Walmart plans 2,000 hires for technology development

Walmart Inc. plans to hire 2,000 technology workers this year to support its e-commerce business and in-store innovations, the company said this week.

A spokesman for the Bentonville retailer said Thursday that all the jobs will be in its Walmart Labs division. Headed by Jeremy King, the chief technology officer, Walmart Labs develops technologies that support the customer experience in stores and online. These entail "any technical capabilities that power our stores, website or app," the spokesman said.

Walmart Labs is responsible for nearly all the innovations the customer sees, from robots that scrub floors to app features that enable online grocery ordering and faster checkout in stores.

Software engineers, designers, data scientists, product managers and other "technologists" are needed, the spokesman said. The new jobs will be spread across Walmart Labs' nine offices, which are in Bentonville; San Bruno and Sunnyvale in California's Silicon Valley; Carlsbad, Calif., near San Diego; Portland, Ore.; Reston, Va.; Hoboken, N.J.; Dublin, Ireland; and Bangalore, India.

King recently told Bloomberg Television that his division now employs about 7,500 people after hiring 1,700 last year.

The retailer also is seeking a chief executive officer for a "stealth company," the newest startup in its Silicon Valley tech incubator, Store No. 8. Job duties include "building a business from scratch," working closely with Walmart's senior executives and serving as a "public champion" for the business. The job posting lists the ability to handle competitive threats as a key skill the successful candidate must have.

Much of Walmart's recruiting for the Walmart Lab positions will take place on university campuses, the Walmart spokesman said. The company also works with the nonprofit group Path Forward, she said, hiring and mentoring people trying to re-enter the workplace after several years' absence.

Cameron Smith, founder of a Rogers executive recruiting firm, said the new jobs will be filled by current employees wanting to learn the tech side of retailing as well as tech workers from outside the company. "Finding these workers on both sides will involve heavy communications on exposing its internal and external labor pool to the amazing things that Walmart is doing with data," he said.

Walmart's rapid growth in the 1990s was the result of its emphasis on the grocery line with the supercenter concept and its mastery of data, Smith said. "They gave away data to suppliers to run their businesses effectively," he said.

"The 2019 equivalent is Walmart leveraging its treasure trove of consumer data to know how to win in the digital shopper customer journey," Smith said. "Telling this story to the world will draw tech workers from both fields who want to solve relevant and exciting business problems in retail."

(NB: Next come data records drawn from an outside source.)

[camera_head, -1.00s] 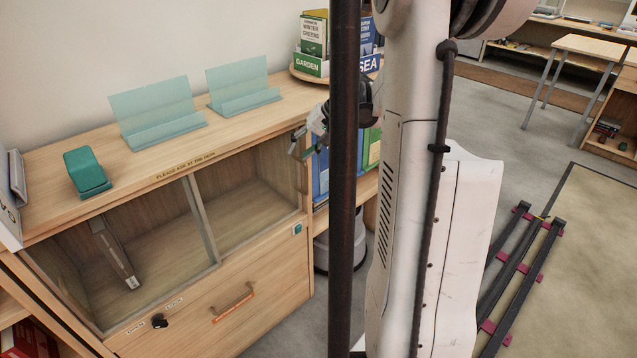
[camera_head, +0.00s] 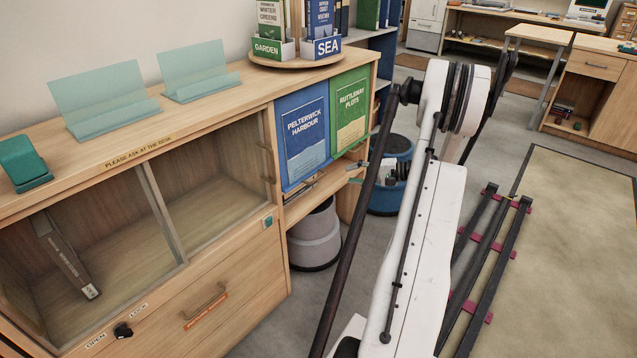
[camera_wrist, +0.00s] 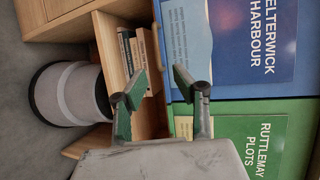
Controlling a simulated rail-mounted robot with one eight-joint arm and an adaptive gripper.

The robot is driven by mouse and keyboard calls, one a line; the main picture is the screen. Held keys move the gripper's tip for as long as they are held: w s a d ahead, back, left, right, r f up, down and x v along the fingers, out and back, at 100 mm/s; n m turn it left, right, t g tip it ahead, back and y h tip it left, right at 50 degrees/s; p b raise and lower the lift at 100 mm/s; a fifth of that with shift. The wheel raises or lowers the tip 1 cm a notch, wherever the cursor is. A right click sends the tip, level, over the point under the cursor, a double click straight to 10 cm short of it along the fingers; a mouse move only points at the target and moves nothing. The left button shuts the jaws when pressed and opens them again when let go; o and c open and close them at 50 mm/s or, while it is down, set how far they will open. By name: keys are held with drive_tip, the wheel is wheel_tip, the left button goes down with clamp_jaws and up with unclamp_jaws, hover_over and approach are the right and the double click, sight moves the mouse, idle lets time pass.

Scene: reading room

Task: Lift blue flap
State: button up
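The blue flap (camera_head: 303,133), labelled "Pelterwick Harbour", hangs closed over the upper part of the shelf bay right of the glass-fronted cabinet. It also fills the upper right of the wrist view (camera_wrist: 205,45). The green flap (camera_head: 350,108), "Ruttlemay Plots", hangs beside it and also shows in the wrist view (camera_wrist: 240,125). My gripper (camera_head: 357,172) is low in front of the bay, near the green flap's lower edge. In the wrist view my gripper (camera_wrist: 155,97) has its fingers apart with nothing between them. Whether a fingertip touches a flap cannot be told.
A rotating book stand (camera_head: 295,60) is on the cabinet top. A rack of dark rails (camera_head: 490,255) lies to the right.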

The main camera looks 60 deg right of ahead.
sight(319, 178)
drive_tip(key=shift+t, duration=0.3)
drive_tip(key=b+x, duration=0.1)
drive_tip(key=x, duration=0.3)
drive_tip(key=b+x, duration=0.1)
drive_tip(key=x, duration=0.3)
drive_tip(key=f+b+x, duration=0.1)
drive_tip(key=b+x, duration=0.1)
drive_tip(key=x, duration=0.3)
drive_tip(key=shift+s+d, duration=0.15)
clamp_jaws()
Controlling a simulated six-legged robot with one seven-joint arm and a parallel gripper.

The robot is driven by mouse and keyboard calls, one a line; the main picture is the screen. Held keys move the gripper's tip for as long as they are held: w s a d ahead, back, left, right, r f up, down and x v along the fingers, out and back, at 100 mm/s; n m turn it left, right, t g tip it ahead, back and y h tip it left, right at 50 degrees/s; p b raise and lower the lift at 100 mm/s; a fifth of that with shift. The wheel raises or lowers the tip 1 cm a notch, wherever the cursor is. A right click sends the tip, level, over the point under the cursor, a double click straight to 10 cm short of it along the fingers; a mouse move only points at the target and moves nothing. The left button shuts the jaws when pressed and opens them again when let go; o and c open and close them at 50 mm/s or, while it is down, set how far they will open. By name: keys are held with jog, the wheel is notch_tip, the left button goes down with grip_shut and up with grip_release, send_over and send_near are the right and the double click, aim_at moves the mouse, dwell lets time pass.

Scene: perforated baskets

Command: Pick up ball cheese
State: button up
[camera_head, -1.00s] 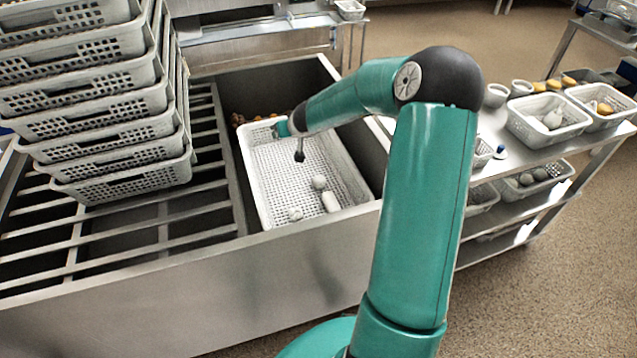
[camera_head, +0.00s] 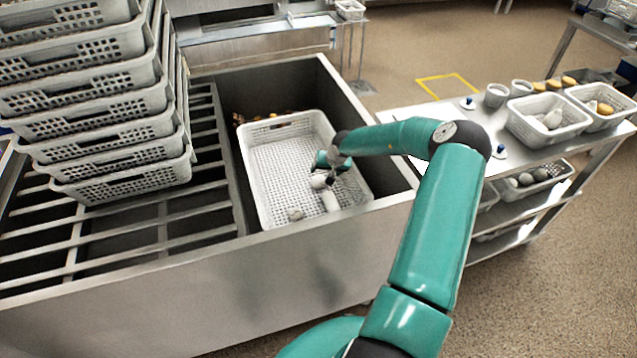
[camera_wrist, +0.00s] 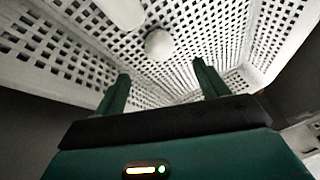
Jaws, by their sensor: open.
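A pale round ball (camera_head: 318,181), which looks like the ball cheese, lies in the white perforated basket (camera_head: 254,190). It also shows in the wrist view (camera_wrist: 158,45), ahead of the fingertips and roughly between them. A white elongated piece (camera_head: 330,201) lies close beside it, and it also shows in the wrist view (camera_wrist: 122,12). A small greyish lump (camera_head: 296,214) lies nearer the basket's front edge. My gripper (camera_head: 328,163) is over the basket, just behind the ball in the head view. In the wrist view its two green fingers (camera_wrist: 160,78) are apart with nothing between them.
The basket sits in a dark metal basin (camera_head: 270,85), with walls close around it. Stacked grey baskets (camera_head: 110,130) stand on the slatted rack at left. A metal side table (camera_head: 430,112) with containers stands at right. The basket's rear half is clear.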

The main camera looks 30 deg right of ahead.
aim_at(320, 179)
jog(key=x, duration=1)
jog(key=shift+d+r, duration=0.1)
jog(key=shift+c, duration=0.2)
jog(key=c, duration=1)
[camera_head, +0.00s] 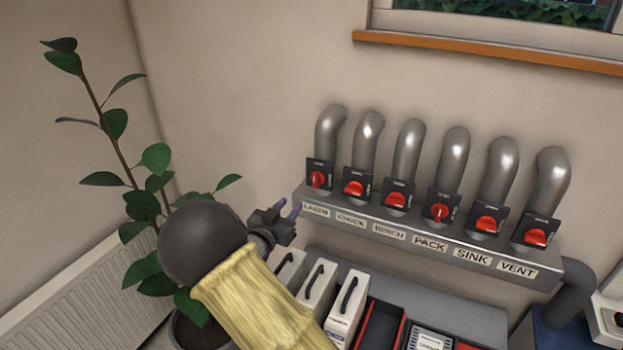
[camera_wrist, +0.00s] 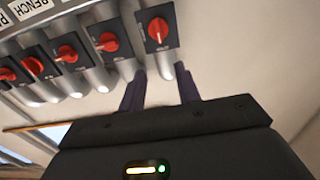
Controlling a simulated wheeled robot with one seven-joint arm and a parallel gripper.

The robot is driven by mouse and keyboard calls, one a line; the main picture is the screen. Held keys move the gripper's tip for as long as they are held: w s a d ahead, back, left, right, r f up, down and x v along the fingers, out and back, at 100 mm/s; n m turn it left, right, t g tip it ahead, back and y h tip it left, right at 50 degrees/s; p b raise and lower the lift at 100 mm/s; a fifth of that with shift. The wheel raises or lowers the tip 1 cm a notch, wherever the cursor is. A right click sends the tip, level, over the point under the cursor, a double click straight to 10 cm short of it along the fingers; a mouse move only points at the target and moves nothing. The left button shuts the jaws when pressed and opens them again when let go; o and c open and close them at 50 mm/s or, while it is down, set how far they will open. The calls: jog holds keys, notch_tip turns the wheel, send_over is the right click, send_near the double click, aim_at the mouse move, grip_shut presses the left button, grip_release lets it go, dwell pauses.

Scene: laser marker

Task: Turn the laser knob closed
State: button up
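The laser knob (camera_head: 317,179) is a red handle on a black square plate, leftmost in the row, above the LASER label (camera_head: 315,210). Its handle stands roughly upright. In the wrist view it is the rightmost red knob (camera_wrist: 157,29), just beyond my fingertips. My gripper (camera_head: 288,206) is left of the label, lower than the knob, and apart from it. In the wrist view my gripper (camera_wrist: 161,71) has two dark purple fingers spread with an empty gap between them.
Several similar knobs stand to the right, the closest above CHECK (camera_head: 354,188). Grey pipes rise behind them. A grey label ledge (camera_head: 545,287) runs below. White binders (camera_head: 318,292) and red-black trays (camera_head: 381,325) sit underneath. A leafy plant (camera_head: 143,206) stands left.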

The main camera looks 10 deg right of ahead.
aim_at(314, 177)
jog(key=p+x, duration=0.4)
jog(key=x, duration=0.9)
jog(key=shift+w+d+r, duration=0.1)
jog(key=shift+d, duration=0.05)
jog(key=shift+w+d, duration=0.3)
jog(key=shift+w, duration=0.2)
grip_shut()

In recruiting on college campuses, Smith said, Walmart also must tell this story to students who still think of Walmart only as stores in order to compete with companies like Google in snaring top talent.

As for the jobs that will be based in Bentonville, Smith concedes it can be tough to persuade professionals from other parts of the country, or the world, to move to Northwest Arkansas. However, once they arrive for the first visit, he said, "the region sells itself and most of them never leave."